In Oaxaca, Mexico, the Day of the Dead is “the biggest party all year,” according to Carolyn Kallenborn, an associate professor of design studies at UW-Madison.
“It’s bigger than Christmas. Easter week may come close, but most people talk about Day of the Dead,” she said. “And it’s a happy time.”
Now thanks to Kallenborn, there will be a celebration in Madison, too, on Nov. 1 — the traditional date of Day of the Dead celebrations across Latin America.
Kallenborn’s exhibition, “La luz y sombra” (“Light and Shadow”) is currently on display at the Edgewood College Gallery. The show is based on Kallenborn’s many visits to Oaxaca, where she conducts research and became fascinated with the festive — not maudlin — way that residents remember the departed.
The celebration happens once a year, featuring joyous, raucous music, plenty of food and arms full of flowers.
As a friend from Oaxaca told her: “For some reason the Powerful One allows our departed loved ones to come back for a day to visit. So we throw them a party.”

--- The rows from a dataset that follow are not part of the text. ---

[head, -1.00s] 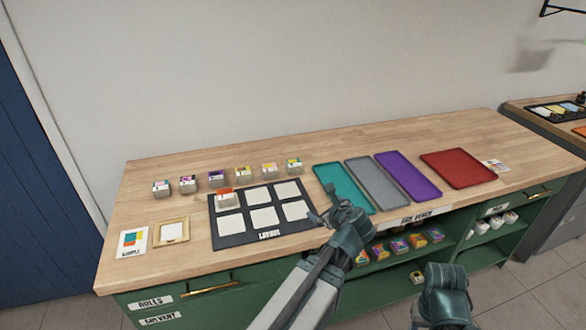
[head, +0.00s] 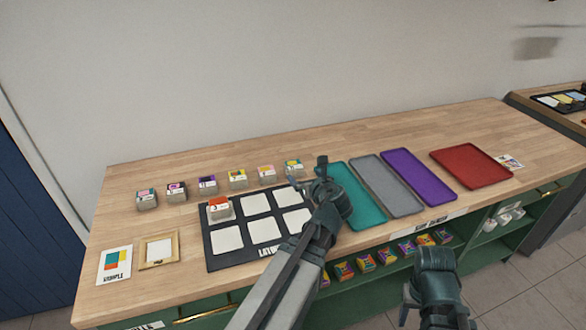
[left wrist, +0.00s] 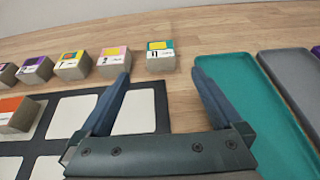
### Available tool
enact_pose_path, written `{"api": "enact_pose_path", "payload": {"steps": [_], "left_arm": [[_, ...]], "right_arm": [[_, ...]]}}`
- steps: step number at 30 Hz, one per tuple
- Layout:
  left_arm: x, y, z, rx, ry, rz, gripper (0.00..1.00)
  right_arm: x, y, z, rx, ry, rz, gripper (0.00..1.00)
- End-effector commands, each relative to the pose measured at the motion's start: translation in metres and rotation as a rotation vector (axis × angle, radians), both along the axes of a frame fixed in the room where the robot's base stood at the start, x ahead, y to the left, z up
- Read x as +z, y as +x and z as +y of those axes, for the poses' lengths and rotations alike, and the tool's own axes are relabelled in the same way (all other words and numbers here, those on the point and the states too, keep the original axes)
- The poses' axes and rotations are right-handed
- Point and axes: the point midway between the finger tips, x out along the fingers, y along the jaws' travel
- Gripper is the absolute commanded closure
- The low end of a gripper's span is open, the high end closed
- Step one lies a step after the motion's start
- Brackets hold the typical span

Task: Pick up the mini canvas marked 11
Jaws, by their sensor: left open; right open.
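The mini canvas marked 11 (head: 293,169) is a small block with a teal and yellow top. It stands at the right end of the back row on the wooden counter. In the left wrist view the canvas (left wrist: 160,57) sits ahead of my left gripper (left wrist: 161,76), roughly centred between its fingertips but beyond them. My left gripper (head: 318,172) is open and empty, above the counter near the layout board's right edge. My right gripper (head: 430,310) hangs low in front of the counter, open, its fingers hardly visible.
Several other mini canvases (head: 237,180) stand in a row to the left. A black layout board (head: 284,251) holds white squares and one canvas (head: 219,208) with an orange top. A teal tray (head: 357,199) lies close on the right, then grey, purple and red trays.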

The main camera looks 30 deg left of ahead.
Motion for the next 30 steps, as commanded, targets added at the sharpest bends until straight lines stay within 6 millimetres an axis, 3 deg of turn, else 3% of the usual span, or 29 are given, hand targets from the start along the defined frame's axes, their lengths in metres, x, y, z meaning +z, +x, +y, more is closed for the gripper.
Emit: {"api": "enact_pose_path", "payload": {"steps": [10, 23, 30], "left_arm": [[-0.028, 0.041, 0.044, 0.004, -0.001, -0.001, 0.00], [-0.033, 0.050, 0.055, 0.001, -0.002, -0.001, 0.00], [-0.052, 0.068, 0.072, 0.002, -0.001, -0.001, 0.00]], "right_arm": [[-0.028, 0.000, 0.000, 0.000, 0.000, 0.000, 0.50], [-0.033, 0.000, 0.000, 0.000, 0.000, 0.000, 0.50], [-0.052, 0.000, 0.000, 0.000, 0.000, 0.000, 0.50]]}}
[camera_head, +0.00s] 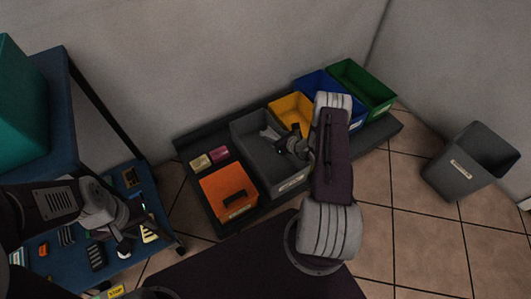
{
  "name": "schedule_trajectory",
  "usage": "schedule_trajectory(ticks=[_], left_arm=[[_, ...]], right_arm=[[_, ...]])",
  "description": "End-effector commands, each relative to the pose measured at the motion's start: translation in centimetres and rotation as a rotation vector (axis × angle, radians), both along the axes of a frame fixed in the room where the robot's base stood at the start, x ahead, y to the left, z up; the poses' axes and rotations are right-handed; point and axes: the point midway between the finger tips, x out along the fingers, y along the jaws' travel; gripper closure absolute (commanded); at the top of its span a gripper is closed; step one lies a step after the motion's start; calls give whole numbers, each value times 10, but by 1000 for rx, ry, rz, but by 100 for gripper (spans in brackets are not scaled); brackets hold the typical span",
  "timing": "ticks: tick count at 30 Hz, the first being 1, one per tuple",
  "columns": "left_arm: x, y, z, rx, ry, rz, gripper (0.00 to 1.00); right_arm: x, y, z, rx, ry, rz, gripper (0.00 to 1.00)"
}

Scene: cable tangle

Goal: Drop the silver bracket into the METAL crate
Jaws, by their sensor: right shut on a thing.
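A grey crate (250,152) stands in the row of bins on a dark low platform, with a pale label on its front that is too small to read. My right gripper (277,139) is over this crate, shut on a small light-grey piece, the silver bracket (268,132). The bracket shows against the crate's inside, and the gripper partly hides it. I cannot tell how high it is above the crate floor. My left gripper (126,246) is at the lower left over the blue shelf, apart from the crates; its fingers are too unclear to judge.
An orange box (224,187), yellow bin (287,112), blue bin (313,84) and green bin (359,84) flank the grey crate. A blue shelf (88,222) with several small parts stands left. A dark waste bin (462,172) stands right on open tiled floor.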

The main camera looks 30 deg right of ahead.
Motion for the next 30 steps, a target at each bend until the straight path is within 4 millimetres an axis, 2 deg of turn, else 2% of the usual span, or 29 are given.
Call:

Kallenborn documents some of the annual rituals and festivities in her 50-minute art film “The Life of the Dead,” to be shown at 7 p.m. and 9 p.m. Nov. 1 in the Edgewood College art and theater building known as The Stream.
The screening is part of a larger “Day of the Dead Festival” running from 7 p.m. to 11 p.m. that evening at The Stream. Free and open to the public, the celebration will include music by the UW World Percussion Ensemble, Forward Marching Band and DJ Ken Horn, along with larger-than-life puppets and dancers from DanzTrad performing in traditional skeleton makeup.
A Day of the Dead Candlelight Procession starting at 8 p.m. will wend its way across the Edgewood College campus.
Kallenborn’s exhibition also paved the way for “Remembrance and Celebration,” a community altar project with more than 175 personal altars made by local artists, schoolchildren, college students and others that are displayed throughout the atrium of The Stream.
The Edgewood College Gallery initially built 100 wooden boxes to hand out for the project, but those went so quickly that it quickly had to build 75 more, said gallery director David Wells.
The completed altars “are still coming in and we’re adding them to the exhibition,” he said. “It seems to have hit a real nerve in the community. It’s amazing — both in the diversity of styles and the subjects.”
Many altar boxes are lovingly arranged with photos, memorabilia or artworks that evoke a departed loved one. Others are dedicated to victims of war or violence. Still others are nods to the mysterious nature of death.
The project “is really allowing people to be artists even if they don’t think of themselves as artists,” said Wells. “It’s a really rich exhibit in terms of what people have made.”